Travis Bumgarner's Dice of Sending Are Bluetooth-Connected Dice for Fairer Digital Roleplays
Forget pointing a camera at a dice tray, just grab your IMU-packing D6 and transmit the result automatically.
Maker and role playing-game enthusiast Travis Bumgarner has built a die with a difference: it's got Bluetooth connectivity, to guarantee there's no cheating going on during a play-over-the-wire digital game session.
"When a Dungeon Master insists you roll in plain sight, the Dice of Sending offer a clever loophole," Bumgarner explains of his creation. "These enchanted dice are linked by invisible arcane currents (or Bluetooth, depending on your realm’s tech level), allowing a roll in both the physical and digital planes simultaneously. Those attuned to the Dice of Sending may appear obedient while still indulging their chaotic good nature—rolling fairly, yet unpredictably."
The size of the die in question gives away its technological nature: inside the 3D-printed shell of a D6 is a Seeed Studio XIAO nRF52840 microcontroller connected to a battery and a Bosch Sensortec BMI160 three-axis accelerometer and gyroscope.
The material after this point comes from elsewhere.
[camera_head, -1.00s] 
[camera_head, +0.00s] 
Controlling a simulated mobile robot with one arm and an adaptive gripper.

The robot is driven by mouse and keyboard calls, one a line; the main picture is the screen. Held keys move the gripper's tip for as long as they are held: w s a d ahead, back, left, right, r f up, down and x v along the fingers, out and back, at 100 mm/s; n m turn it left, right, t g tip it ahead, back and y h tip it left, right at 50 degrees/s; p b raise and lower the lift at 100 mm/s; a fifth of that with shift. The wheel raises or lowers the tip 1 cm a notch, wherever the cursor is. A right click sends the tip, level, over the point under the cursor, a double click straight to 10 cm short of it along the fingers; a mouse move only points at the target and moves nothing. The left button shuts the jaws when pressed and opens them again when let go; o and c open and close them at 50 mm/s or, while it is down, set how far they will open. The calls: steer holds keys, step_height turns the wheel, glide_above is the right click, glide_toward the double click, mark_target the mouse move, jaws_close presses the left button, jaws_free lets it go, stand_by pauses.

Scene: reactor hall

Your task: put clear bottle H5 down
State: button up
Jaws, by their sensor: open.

The XIAO nRF52840's built-in Bluetooth radio is connected to a web app running on a nearby computer, and the die rolled — with the IMU determining that face is uppermost and, thus, which number has been rolled.
Naturally, a 3D-printed die with uneven weighting from its inner components isn't necessarily going to roll fairly — though Bumgarner gathered stats from 210 test rolls and found a reasonable spread, with the least-rolled numbers (2 and 6, 31 rolls each) only ten rolls away from the most-rolled number (3, 41 rolls).
Design files and source code for the project have been released on GitHub under an unspecified license.